In deciding a motion for summary judgment, the court must view the evidence and draw all reasonable inferences in favor of the non-movant. See Matsushita Electric Industrial Co., Ltd. et al. v. Zenith Radio Corp., et. al., 475 U.S. 547, 587, 106 S.Ct. 1348, 1356 (1986); see also B.F. Goodrich Co. v. U.S. Filter Corp., 245 F.3d 587, 591-92 (6th Cir. 2001). The moving party bears the initial burden of demonstrating the absence of a genuine issue of material fact. Once the moving party has carried his burden, the party opposing the motion "must come forward with specific facts showing that there is a genuine issue for trial."Matsushita, 475 U.S. at 587, 106 S.Ct. 1348. The opposing party cannot merely rest upon the allegations contained in his pleadings. Rather, he must submit evidence demonstrating that material issues of fact exist. Banks v. Wolfe County Bd. of Educ., 330 F.3d 888, 892 (6th Cir. 2003); Fed.R.Civ.P. 56(e). "Where the record taken as a whole could not lead a rational trier of fact to find for the non-moving party, there is no `genuine issue for trial.'" Matsushita, 475 U.S. at 587, 106 S.Ct. 1348 (quoting First National Bank of Arizona v. Cities Service Co., 391 U.S. 253, 289, 88 S.Ct. 1575, 1592 (1968)).
IV. Discussion
A. Exhaustion of Administrative Remedies
Pursuant to the Prison Litigation Reform Act of 1995 (PLRA), 110 Stat. 1321-71, as amended 42 U.S.C. §§ 1997e et seq., "[n]o action shall be brought with respect to prison conditions under section 1983 of this title, or any other Federal law, by a prisoner confined in any jail, prison, or other correctional facility until such administrative remedies as are available are exhausted." 42 U.S.C. § 1997e(a). Accordingly, exhaustion of available administrative remedies is mandatory in order for prisoners to bring a claim in federal court. Jones v. Bock, ___ U.S. ___, ___, 127 S.Ct. 910, 914, 166 L.Ed.2d 798 (2007);Woodford v. Ngo, ___ U.S. ___, ___, 126 S.Ct. 2378, 2383, 165 L.Ed.2d 368 (2006). Not only must the prisoner exhaust all available remedies but such exhaustion must be proper, including "compliance with an agency's deadlines and other critical procedural rules." Woodford, 126 S.Ct. at 2386 (holding that an inmate's exhaustion must be in compliance with applicable grievance procedures, specifically deadlines, because "no adjudicative system can function effectively without imposing some orderly structure on the course of its proceedings").

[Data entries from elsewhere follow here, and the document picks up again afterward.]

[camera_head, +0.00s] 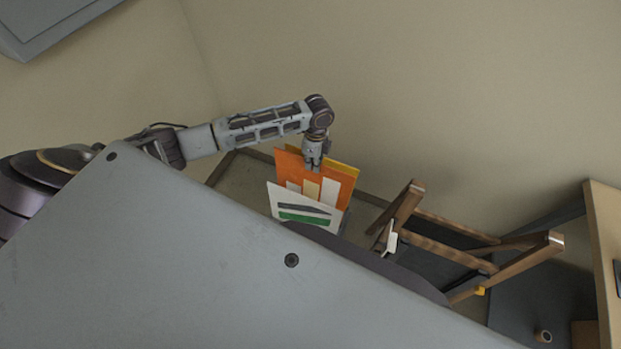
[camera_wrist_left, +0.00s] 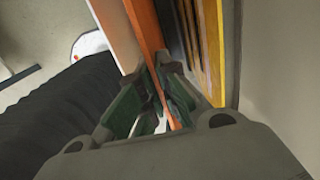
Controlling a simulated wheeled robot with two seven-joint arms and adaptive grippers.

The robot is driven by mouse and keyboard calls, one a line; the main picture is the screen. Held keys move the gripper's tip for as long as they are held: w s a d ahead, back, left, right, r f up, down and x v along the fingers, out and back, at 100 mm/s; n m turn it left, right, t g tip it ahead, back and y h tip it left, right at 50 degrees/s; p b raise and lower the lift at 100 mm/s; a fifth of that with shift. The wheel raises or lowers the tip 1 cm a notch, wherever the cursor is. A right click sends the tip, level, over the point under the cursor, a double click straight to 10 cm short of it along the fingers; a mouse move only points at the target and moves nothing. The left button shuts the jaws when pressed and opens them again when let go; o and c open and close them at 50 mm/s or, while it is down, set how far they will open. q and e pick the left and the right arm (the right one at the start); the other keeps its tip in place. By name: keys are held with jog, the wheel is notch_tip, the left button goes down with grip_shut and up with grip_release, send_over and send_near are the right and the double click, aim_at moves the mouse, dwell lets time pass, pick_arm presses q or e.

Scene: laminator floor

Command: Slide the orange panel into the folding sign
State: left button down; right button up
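The orange panel (camera_head: 341,172) stands upright and tilted among other panels, with white and pale blocks on its face. My left gripper (camera_head: 313,166) reaches its top edge from above. In the left wrist view the orange panel (camera_wrist_left: 144,22) runs between the converging fingertips (camera_wrist_left: 158,82), which look closed on its edge; finger shadow hides the exact contact. The folding sign appears to be the wooden A-frame (camera_head: 452,228) to the right, standing with its legs spread. The large grey surface in front hides its lower left part. My right gripper is not in view.
A white panel with a green band (camera_head: 304,218) stands in front of the orange panel, and a yellow panel (camera_head: 348,168) behind it. A beige wall is close behind. A wooden-edged unit (camera_head: 603,250) stands at the far right.

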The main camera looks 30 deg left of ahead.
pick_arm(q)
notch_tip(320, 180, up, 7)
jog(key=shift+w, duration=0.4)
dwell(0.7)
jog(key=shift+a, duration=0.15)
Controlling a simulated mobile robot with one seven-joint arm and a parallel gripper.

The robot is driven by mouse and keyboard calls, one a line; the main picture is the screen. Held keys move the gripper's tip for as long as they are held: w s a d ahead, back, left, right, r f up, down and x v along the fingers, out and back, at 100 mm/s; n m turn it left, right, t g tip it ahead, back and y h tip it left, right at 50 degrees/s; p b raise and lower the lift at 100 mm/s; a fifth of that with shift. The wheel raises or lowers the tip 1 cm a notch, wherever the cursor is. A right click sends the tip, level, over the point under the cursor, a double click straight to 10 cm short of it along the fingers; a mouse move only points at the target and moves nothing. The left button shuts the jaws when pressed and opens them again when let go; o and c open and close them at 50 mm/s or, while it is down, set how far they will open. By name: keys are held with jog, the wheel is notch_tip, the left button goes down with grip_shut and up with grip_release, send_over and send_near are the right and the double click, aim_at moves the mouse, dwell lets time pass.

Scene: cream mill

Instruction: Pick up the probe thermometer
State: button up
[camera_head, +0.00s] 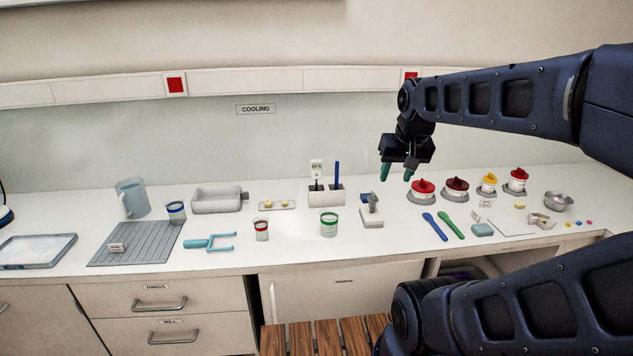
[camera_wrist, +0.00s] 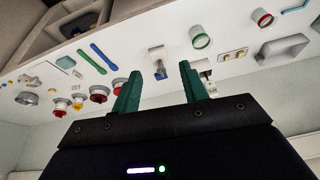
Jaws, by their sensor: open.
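The probe thermometer (camera_head: 316,168) appears to be the upright piece with a white display head. Its dark stem goes down into the left part of a white holder (camera_head: 326,200) on the counter. A blue stick (camera_head: 337,173) stands in the same holder, to its right. My gripper (camera_head: 397,172) is open and empty, pointing down above the counter, to the right of the thermometer and apart from it. In the wrist view my gripper's green fingers (camera_wrist: 160,70) are spread. The holder (camera_wrist: 206,66) shows partly behind the right finger; the thermometer is hard to make out there.
A small white block with a grey-blue piece (camera_head: 372,217) stands right of the holder. A green-rimmed jar (camera_head: 329,226) is in front. Several red- and yellow-topped containers (camera_head: 422,189) stand to the right. A grey tray (camera_head: 217,200) is left. Some counter near the front edge is clear.

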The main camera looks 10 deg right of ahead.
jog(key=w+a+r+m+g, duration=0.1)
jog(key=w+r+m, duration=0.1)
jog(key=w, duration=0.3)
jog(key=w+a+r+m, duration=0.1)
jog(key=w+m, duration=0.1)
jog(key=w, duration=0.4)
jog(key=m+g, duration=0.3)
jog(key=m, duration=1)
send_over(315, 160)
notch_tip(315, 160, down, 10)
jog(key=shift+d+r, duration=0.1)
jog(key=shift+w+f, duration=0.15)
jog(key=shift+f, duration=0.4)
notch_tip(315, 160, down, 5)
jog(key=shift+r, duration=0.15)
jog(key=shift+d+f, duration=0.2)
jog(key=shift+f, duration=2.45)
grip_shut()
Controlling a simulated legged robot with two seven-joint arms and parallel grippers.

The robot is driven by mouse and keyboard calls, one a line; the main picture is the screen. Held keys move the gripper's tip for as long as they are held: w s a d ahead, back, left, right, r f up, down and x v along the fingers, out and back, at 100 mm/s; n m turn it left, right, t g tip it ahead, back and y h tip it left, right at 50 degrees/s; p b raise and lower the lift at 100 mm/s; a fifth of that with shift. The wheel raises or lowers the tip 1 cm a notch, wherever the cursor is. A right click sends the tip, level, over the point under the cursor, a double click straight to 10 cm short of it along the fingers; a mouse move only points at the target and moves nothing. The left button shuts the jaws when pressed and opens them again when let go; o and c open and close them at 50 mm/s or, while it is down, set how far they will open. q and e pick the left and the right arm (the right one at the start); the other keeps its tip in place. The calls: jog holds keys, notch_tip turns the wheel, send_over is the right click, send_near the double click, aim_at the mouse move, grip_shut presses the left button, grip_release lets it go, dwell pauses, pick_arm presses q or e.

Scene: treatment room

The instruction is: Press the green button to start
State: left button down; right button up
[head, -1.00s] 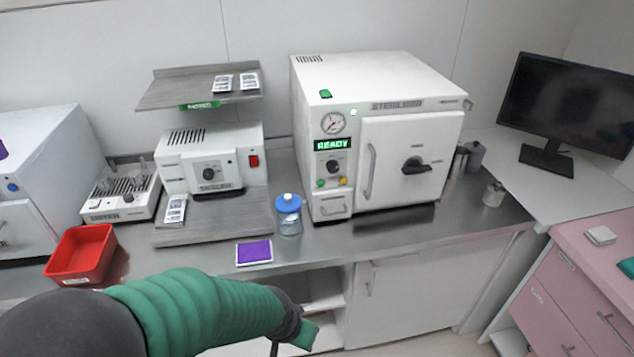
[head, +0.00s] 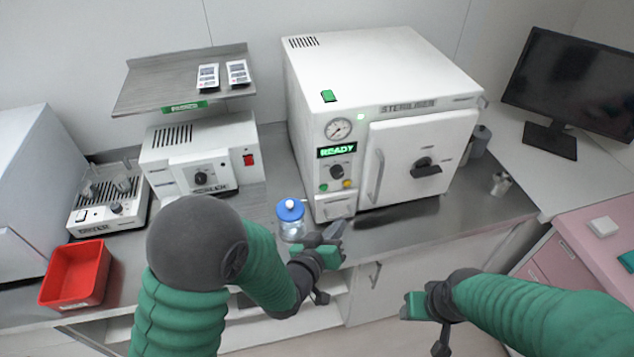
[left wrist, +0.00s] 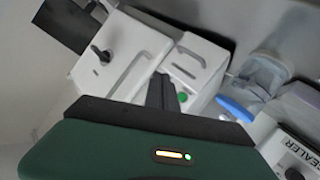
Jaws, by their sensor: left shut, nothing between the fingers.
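The white sterilizer (head: 385,85) stands on the steel counter with its door shut and a lit READY display (head: 337,150). A small round green button (head: 323,187) sits low on its front panel, left of a yellow button (head: 347,184); the green button also shows in the left wrist view (left wrist: 183,97). My left gripper (head: 335,230) is shut and empty, below and in front of the panel, apart from the button. Its dark fingers (left wrist: 160,90) show just left of the button in the left wrist view. My right gripper (head: 410,306) is in front of the counter; its fingers are unclear.
A blue-lidded jar (head: 291,222) stands close to the left of my left gripper. A red tray (head: 75,272) and a sealer (head: 203,155) are further left. A monitor (head: 570,85) stands at right.

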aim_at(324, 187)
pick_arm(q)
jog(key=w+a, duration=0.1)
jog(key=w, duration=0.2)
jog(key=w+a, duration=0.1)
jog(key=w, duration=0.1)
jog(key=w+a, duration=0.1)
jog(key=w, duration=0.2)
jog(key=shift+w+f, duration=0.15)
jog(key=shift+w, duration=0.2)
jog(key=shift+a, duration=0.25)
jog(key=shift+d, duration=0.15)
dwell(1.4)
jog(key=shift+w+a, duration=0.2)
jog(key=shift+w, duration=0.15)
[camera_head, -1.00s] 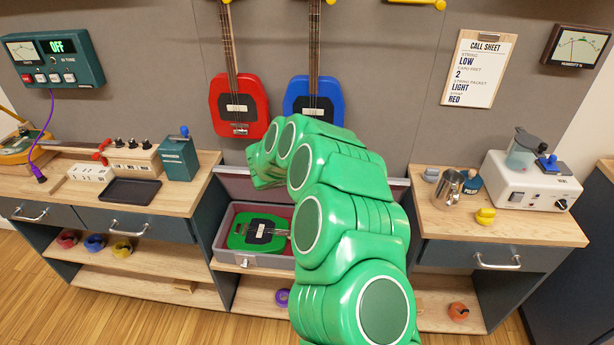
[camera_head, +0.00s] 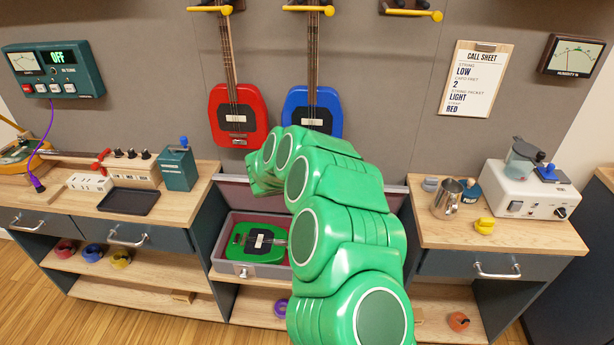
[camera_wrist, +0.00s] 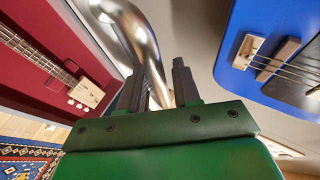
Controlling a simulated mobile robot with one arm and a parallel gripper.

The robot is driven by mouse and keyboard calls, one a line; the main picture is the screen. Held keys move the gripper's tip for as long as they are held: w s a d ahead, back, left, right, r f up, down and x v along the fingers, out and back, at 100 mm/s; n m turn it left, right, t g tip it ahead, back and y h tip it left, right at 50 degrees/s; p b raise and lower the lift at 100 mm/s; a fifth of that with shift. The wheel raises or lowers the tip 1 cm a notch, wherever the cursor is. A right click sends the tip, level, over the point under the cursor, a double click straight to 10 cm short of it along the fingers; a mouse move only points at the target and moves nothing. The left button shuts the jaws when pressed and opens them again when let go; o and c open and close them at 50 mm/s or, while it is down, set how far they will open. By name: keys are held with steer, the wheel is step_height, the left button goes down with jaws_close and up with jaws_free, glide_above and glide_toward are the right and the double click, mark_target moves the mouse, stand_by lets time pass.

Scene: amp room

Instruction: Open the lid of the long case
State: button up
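The long case (camera_head: 225,268) is a grey box with a reddish lining, set low in the gap between the two counters. Its lid (camera_head: 238,191) stands raised along the back edge, so the case is open. A green guitar (camera_head: 243,241) lies inside. My green arm hides the right part of the case and the middle of the lid. My gripper's fingers are hidden in the head view.
A red guitar (camera_head: 238,117) and a blue guitar (camera_head: 312,112) hang on the wall above the case. The left counter (camera_head: 185,205) holds a dark tray and small devices. The right counter (camera_head: 440,233) holds a metal jug (camera_head: 447,199) and a white machine (camera_head: 525,190).

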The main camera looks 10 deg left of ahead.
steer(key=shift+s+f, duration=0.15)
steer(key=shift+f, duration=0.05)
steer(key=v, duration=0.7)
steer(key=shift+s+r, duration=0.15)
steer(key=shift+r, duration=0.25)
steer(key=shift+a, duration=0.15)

Section 1997e does not impose a jurisdictional bar to federal jurisdiction, Curry v. Scott, 249 F.3d 493, 501-503 (6th Cir. 2001), and while the preferred practice is for inmates to complete the grievance process prior to the filing of an action, "because the exhaustion requirement is not jurisdictional, district courts have some discretion in determining compliance with the statute." Wyatt v. Leonard, 193 F.3d 876, 879 (6th Cir. 1999). In Wyatt, for example, the Sixth Circuit found that the plaintiff had substantially complied with the exhaustion requirement by making a good faith attempt to reach the appropriate prison official and the case was allowed to proceed despite the plaintiff's failure to properly exhaust his administrative remedies. Wyatt, 193 F.3d at 880. The Sixth Circuit has also concluded that administrative remedies are exhausted when prison officials fail to timely respond to a properly filed grievance. Boyd v. Corrections Corp. of America, 380 F.3d 989, 996 (6th Cir. 2004).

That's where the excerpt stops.